* start Records supplied *
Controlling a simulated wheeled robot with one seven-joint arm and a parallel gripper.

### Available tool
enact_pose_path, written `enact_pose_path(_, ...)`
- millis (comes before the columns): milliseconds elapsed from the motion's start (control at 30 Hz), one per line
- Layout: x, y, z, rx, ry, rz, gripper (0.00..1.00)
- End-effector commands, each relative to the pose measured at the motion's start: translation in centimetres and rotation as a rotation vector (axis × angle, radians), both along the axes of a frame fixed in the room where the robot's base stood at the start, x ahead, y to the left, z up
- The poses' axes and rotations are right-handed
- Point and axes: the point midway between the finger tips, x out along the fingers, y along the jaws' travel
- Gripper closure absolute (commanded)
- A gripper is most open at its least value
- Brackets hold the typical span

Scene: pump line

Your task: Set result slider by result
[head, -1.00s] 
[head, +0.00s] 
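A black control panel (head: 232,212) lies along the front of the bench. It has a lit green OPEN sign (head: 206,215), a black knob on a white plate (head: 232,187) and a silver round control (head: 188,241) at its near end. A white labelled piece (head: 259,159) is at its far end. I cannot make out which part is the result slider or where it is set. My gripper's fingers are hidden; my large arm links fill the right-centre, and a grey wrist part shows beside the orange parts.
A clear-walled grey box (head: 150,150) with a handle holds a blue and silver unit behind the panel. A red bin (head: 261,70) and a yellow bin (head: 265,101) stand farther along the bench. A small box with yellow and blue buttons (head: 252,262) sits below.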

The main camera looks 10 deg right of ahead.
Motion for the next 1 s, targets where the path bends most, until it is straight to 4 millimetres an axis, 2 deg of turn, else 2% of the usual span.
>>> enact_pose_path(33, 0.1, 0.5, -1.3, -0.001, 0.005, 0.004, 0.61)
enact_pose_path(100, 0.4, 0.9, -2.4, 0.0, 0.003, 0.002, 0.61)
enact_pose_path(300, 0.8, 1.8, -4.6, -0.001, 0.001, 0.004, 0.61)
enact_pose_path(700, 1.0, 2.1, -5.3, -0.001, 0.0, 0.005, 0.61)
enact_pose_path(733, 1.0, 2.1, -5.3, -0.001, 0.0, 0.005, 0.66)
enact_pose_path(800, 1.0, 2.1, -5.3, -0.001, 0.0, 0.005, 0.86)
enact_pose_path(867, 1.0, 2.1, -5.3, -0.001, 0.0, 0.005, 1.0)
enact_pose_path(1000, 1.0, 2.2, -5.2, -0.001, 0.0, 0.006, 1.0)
* end Records supplied *
* start Records supplied *
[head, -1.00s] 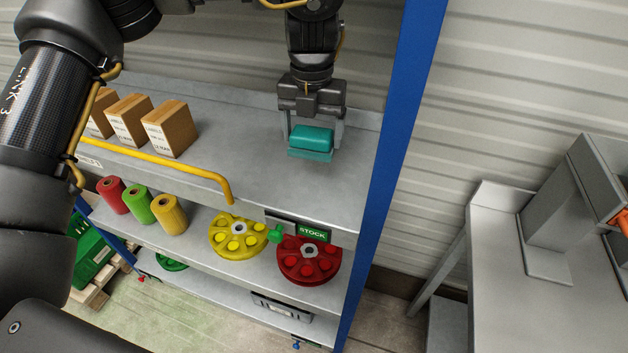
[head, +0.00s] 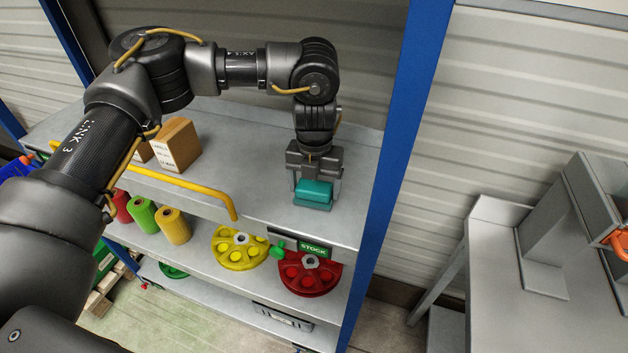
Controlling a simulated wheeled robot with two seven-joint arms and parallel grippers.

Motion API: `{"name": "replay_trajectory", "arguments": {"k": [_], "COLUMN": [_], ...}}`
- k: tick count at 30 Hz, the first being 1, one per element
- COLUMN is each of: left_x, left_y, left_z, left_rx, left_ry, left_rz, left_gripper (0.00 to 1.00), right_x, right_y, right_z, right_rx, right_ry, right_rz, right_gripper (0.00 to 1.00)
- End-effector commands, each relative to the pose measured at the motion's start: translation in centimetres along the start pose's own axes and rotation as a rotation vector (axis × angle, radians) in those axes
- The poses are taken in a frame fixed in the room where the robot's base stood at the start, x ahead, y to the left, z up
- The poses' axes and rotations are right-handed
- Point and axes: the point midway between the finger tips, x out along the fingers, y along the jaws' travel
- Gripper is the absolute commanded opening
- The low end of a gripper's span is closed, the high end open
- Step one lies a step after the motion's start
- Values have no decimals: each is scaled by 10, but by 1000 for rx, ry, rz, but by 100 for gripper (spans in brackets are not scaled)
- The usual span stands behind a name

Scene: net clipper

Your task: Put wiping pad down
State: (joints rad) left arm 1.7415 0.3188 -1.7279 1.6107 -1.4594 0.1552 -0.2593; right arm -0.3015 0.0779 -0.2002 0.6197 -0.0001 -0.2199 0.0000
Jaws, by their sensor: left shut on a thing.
* end Records supplied *
* start Records supplied *
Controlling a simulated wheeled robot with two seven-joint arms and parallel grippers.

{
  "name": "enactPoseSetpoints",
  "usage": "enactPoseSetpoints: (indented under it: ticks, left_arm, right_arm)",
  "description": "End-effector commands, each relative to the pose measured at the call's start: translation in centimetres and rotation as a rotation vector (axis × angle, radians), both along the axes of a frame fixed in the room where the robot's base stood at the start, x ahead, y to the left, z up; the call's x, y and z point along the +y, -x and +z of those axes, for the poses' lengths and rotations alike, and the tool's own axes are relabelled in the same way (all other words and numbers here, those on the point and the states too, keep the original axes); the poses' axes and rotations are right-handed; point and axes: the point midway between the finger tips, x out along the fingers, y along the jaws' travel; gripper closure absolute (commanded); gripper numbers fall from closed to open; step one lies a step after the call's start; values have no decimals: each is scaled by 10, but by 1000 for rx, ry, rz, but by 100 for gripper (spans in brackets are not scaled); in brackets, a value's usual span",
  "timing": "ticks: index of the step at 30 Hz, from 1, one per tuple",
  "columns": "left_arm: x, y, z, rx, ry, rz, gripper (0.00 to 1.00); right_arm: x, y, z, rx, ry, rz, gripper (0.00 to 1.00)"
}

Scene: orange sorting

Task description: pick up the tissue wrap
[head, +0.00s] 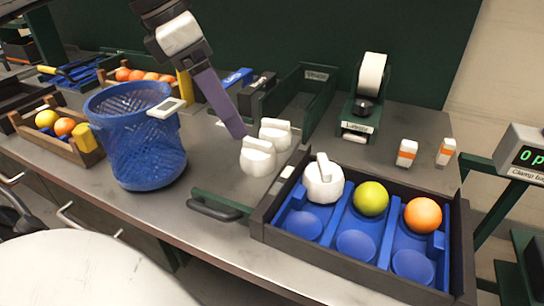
* end Records supplied *
Identify all lines in the records above with the word "Scene".

→ Output of the task:
Scene: pump line
Scene: net clipper
Scene: orange sorting

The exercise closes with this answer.